Seranne and Gaden decided then and there to take Nickerson to the 21 Club for a good-bye lunch, and invited Claiborne along. As the ladies gossiped and talked shop, he listened with frustrated longing as Nickerson explained that the
Times
editors had interviewed every lady “who can type with one finger who has ever scrambled an egg,” yet had still not found a successor they deemed worthy. It had not occurred to the management that a man might want the job.

Immediately after the lunch, Claiborne, aflush with white wine and cognac, typed a letter to Nickerson in which he apologized for even bringing up the subject, but, “Do you think that the
Times
might even remotely consider an application from me?” He sent the letter off, but weeks went by
without a response. Finally, while on vacation in Fire Island, unable to relax, Claiborne called Nickerson, who hesitantly acknowledged she’d received the letter and said she’d passed it on to the powers that be. “Don’t get your hopes up,” she advised him. “A man as a food editor …”
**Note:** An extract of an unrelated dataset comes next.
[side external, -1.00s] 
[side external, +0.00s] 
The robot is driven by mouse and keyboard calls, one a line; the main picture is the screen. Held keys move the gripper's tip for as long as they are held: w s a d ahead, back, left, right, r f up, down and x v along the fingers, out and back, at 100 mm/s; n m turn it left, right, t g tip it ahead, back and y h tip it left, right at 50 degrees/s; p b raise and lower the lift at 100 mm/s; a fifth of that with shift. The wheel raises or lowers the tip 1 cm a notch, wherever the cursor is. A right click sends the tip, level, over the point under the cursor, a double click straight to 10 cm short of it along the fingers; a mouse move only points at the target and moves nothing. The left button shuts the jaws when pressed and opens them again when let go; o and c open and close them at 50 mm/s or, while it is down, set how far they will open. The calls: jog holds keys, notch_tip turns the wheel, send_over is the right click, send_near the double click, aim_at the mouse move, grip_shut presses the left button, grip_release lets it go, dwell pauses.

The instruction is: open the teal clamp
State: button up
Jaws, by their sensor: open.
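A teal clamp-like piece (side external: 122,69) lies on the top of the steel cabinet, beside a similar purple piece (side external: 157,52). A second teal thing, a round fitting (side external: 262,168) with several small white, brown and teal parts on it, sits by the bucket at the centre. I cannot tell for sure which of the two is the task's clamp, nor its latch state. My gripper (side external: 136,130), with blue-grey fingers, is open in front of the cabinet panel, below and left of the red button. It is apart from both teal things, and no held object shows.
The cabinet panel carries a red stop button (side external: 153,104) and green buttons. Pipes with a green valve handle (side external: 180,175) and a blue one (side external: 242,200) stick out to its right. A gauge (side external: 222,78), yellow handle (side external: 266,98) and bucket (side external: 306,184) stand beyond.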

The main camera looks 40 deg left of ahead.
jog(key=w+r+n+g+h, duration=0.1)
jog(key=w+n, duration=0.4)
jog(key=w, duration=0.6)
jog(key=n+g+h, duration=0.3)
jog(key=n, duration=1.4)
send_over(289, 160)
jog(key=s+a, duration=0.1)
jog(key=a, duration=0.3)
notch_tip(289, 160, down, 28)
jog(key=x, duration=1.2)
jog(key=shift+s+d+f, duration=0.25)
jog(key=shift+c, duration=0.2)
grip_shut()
But two days later, Claiborne was on a Long Island Rail Road train racing back to the city, having received a call from Nickerson, who’d announced that Betty Howkins, the women’s-page editor, wanted to meet with him. Among the last of the women’s-page dowagers, whose era would soon seem as distant as the Civil War, Howkins greeted Claiborne wearing white gloves and a designer hat, the requisite look of working ladies of her generation. She proved surprisingly receptive to the idea of a male food editor, though she said that only the higher-ups could approve such a hiring.
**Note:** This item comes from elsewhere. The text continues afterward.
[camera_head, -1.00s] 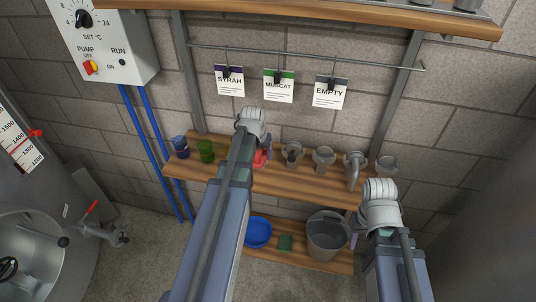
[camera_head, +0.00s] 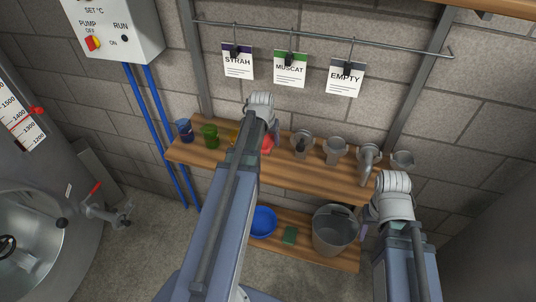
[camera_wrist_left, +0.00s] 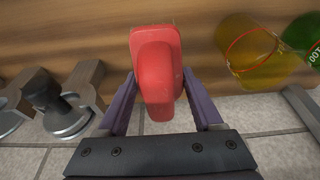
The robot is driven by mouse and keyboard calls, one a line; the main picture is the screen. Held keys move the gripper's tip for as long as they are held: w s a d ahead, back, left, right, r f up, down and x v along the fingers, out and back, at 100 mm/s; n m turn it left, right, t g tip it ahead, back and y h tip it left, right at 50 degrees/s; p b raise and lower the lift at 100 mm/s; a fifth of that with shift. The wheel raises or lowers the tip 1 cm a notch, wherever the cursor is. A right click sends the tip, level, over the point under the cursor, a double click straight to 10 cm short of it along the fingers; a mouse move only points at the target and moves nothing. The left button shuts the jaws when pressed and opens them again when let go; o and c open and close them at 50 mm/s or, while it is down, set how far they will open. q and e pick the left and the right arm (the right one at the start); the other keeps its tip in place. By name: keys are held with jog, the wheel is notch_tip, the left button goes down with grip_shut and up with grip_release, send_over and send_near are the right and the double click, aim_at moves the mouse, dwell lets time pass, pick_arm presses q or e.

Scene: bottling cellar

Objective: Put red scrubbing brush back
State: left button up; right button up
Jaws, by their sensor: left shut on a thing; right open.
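The red scrubbing brush (camera_wrist_left: 157,70) is between the two fingers of my left gripper (camera_wrist_left: 160,92) in the left wrist view, and the gripper is shut on it. In the head view the brush (camera_head: 267,145) shows as a small red patch at the upper wooden shelf (camera_head: 225,165), partly hidden by my left arm. I cannot tell whether it touches the shelf. My right gripper (camera_head: 368,214) is open and empty, low in front of the right part of the shelves.
Left of the brush on the upper shelf stand a blue cup (camera_head: 184,130), a green cup (camera_head: 210,136) and a yellow cup (camera_wrist_left: 248,52). Several grey metal fittings (camera_head: 335,150) stand to its right. The lower shelf holds a blue basin (camera_head: 263,221), a green pad (camera_head: 290,235) and a bucket (camera_head: 334,230).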

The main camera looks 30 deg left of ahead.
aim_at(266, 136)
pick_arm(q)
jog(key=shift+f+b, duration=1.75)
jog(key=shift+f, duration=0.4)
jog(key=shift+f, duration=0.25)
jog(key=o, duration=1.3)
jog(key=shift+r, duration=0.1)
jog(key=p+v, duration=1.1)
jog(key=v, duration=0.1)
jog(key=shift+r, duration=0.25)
In this matter, Claiborne’s Southern background turned out to be a boon. The paper’s new assistant managing editor, Clifton Daniel, was a North Carolina–born fop with long, swept-back white hair, a Savile Row wardrobe, and an interest in expanding the paper’s cultural coverage, including the women’s page. (He also happened to be married to Margaret Truman, the daughter of former president Harry Truman.) With Daniel warmly disposed toward the idea of hiring Claiborne, the decision went up to the
Times
managing editor, the man in charge of the whole paper, Turner Catledge. Catledge was one of New York’s professional Southerners, a man who, rather than assimilate, as Claiborne had been trying his level best to do, flaunted his Southernness, exaggerating his honeyed vowels and cultivating an image as a manly exotic in a sea of bland, gray-flannel poindexters. Claiborne was aware that Catledge had attended Mississippi State College, as he had, albeit briefly. So when Catledge asked Claiborne where he’d gone to school, the writer responded “Missippi State”—
Missippi
, as opposed to
Mississippi.
Catledge smiled. Three days later, Claiborne was informed he’d gotten the job.

IN 1979, LOOKING BACK
on more than twenty years of affiliation with the
Times
and the “gastronomic revolution” to which he’d borne witness, Claiborne
wrote, “Before the seeds of the food revolution, there was one dish of foreign inspiration that reigned supreme: curry. It was the one great dish for special occasions.” On that subject, Claiborne was in agreement with Nora Ephron. Ephron made her name in the 1960s as the New Journalism movement’s designated foodie, filing stories for
Esquire
and
New York
magazine that mischievously examined the burgeoning “gourmet” world and its increasing equity as a pop-cultural phenomenon. In a 1968 essay for
New York
, she coined the phrase “The Food Establishment” (it was the essays title), and cast a backward glance at this establishment’s origins in the 1950s, when she was in her teens:

Historical explanations of the rise of the Food Establishment do not usually begin with curry. They begin with the standard background on the gourmet explosion—background that includes the traveling fighting men of World War Two, the postwar travel boom, and the shortage of domestic help, all of which are said to have combined to drive the housewives of America into the kitchen.

This background is well and good, but it leaves out the curry development. In the 1950s, suddenly, no one knew quite why or how, everyone began to serve curry. Dinner parties in fashionable homes featured curried lobster. Dinner parties in middle-income homes featured curried chicken. Dinner parties in frozen-food compartments featured curried rice. And with the arrival of curry, the first fashionable international food, food acquired a chic, a gloss of snobbery it had hitherto possessed only in certain upper-income groups. Hostesses were expected to know that iceberg lettuce was
déclassé
and tuna-fish casseroles
de trop.
Lancers sparkling rose and Manischewitz were replaced on the table by Bordeaux.
*

Glib as this summation sounds, “I was totally serious,” says Ephron, who moved on from print journalism to become a novelist, screenwriter, and director whose oeuvre has a conspicuous foodie undercurrent to it (most acutely in
Heartburn
, her roman à clef about the unraveling of her marriage to the reporter Carl Bernstein—which comes with recipes). “Curry opened the door for this gourmet transformation,” she says. “In the late fifties and early sixties, sophisticated cooking became
the
thing to do: you were an adult, and therefore you cooked. And bought Le Creuset pots and good knives. It was just
what you did
—sort of like smoking dope became a few years later.”